● **Goal**: Could you transcribe the material below exactly, without leaving out a single line?

● **Entries provided**:

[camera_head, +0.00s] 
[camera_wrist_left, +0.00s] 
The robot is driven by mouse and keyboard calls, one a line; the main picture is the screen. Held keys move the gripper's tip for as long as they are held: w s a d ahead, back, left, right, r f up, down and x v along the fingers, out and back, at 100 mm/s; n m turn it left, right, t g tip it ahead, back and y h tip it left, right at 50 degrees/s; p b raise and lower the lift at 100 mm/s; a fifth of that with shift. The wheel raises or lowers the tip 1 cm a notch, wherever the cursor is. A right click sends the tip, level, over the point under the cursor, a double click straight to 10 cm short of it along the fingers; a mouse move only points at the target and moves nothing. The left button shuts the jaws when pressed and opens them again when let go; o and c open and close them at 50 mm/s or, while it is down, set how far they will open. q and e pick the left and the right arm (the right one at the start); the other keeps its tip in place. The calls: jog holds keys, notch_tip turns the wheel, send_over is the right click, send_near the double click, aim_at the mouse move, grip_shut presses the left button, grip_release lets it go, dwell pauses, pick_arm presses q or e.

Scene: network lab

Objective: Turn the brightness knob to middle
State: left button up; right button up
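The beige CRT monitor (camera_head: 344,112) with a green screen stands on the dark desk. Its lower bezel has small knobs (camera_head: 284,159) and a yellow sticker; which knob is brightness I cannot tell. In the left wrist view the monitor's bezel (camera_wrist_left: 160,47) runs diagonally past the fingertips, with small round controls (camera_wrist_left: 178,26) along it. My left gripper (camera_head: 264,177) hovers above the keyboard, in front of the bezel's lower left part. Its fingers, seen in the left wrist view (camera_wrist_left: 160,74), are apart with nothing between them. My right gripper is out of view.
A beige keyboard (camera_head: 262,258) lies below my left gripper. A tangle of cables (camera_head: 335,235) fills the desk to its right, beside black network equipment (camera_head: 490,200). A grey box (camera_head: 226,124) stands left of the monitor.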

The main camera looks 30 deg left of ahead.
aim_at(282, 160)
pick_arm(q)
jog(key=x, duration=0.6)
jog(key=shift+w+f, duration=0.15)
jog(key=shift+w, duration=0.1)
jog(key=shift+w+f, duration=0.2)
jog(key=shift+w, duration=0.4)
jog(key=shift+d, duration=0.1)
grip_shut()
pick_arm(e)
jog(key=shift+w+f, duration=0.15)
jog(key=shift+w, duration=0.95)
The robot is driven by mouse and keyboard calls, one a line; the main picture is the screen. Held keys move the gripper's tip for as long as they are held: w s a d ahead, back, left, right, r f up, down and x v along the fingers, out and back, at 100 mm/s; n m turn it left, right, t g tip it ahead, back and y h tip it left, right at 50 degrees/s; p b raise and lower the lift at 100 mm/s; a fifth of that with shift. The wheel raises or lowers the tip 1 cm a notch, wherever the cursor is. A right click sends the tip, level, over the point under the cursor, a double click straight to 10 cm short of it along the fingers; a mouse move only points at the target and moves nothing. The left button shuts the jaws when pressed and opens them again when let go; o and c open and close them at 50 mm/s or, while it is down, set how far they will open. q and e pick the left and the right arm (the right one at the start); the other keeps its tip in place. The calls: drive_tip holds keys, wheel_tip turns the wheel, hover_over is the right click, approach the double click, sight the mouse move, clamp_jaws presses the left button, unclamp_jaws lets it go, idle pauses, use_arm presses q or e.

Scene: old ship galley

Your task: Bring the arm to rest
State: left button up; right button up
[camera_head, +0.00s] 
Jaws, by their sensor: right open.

● **Task solution**:
[camera_head, +0.00s] 
[camera_wrist_left, +0.00s] 
The robot is driven by mouse and keyboard calls, one a line; the main picture is the screen. Held keys move the gripper's tip for as long as they are held: w s a d ahead, back, left, right, r f up, down and x v along the fingers, out and back, at 100 mm/s; n m turn it left, right, t g tip it ahead, back and y h tip it left, right at 50 degrees/s; p b raise and lower the lift at 100 mm/s; a fifth of that with shift. The wheel raises or lowers the tip 1 cm a notch, wherever the cursor is. A right click sends the tip, level, over the point under the cursor, a double click straight to 10 cm short of it along the fingers; a mouse move only points at the target and moves nothing. The left button shuts the jaws when pressed and opens them again when let go; o and c open and close them at 50 mm/s or, while it is down, set how far they will open. q and e pick the left and the right arm (the right one at the start); the other keeps its tip in place. The calls: jog holds keys, notch_tip turns the wheel, send_over is the right click, send_near the double click, aim_at the mouse move, grip_shut presses the left button, grip_release lets it go, dwell pauses, pick_arm presses q or e.

Scene: network lab

Objective: Turn the brightness knob to middle
State: left button up; right button up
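The beige CRT monitor (camera_head: 344,112) with a green screen stands on the dark desk. Its lower bezel has small knobs (camera_head: 284,159) and a yellow sticker; which knob is brightness I cannot tell. In the left wrist view the monitor's bezel (camera_wrist_left: 160,47) runs diagonally past the fingertips, with small round controls (camera_wrist_left: 178,26) along it. My left gripper (camera_head: 264,177) hovers above the keyboard, in front of the bezel's lower left part. Its fingers, seen in the left wrist view (camera_wrist_left: 160,74), are apart with nothing between them. My right gripper is out of view.
A beige keyboard (camera_head: 262,258) lies below my left gripper. A tangle of cables (camera_head: 335,235) fills the desk to its right, beside black network equipment (camera_head: 490,200). A grey box (camera_head: 226,124) stands left of the monitor.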

The main camera looks 30 deg left of ahead.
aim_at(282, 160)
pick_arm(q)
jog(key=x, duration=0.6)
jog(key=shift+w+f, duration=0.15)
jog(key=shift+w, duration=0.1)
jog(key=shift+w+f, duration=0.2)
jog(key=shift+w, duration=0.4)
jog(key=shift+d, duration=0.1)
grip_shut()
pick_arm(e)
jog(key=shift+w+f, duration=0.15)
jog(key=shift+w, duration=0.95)
The robot is driven by mouse and keyboard calls, one a line; the main picture is the screen. Held keys move the gripper's tip for as long as they are held: w s a d ahead, back, left, right, r f up, down and x v along the fingers, out and back, at 100 mm/s; n m turn it left, right, t g tip it ahead, back and y h tip it left, right at 50 degrees/s; p b raise and lower the lift at 100 mm/s; a fifth of that with shift. The wheel raises or lowers the tip 1 cm a notch, wherever the cursor is. A right click sends the tip, level, over the point under the cursor, a double click straight to 10 cm short of it along the fingers; a mouse move only points at the target and moves nothing. The left button shuts the jaws when pressed and opens them again when let go; o and c open and close them at 50 mm/s or, while it is down, set how far they will open. q and e pick the left and the right arm (the right one at the start); the other keeps its tip in place. The calls: drive_tip holds keys, wheel_tip turns the wheel, hover_over is the right click, approach the double click, sight the mouse move, clamp_jaws presses the left button, unclamp_jaws lets it go, idle pauses, use_arm presses q or e.

Scene: old ship galley

Your task: Bring the arm to rest
State: left button up; right button up
[camera_head, +0.00s] 
Jaws, by their sensor: right open.

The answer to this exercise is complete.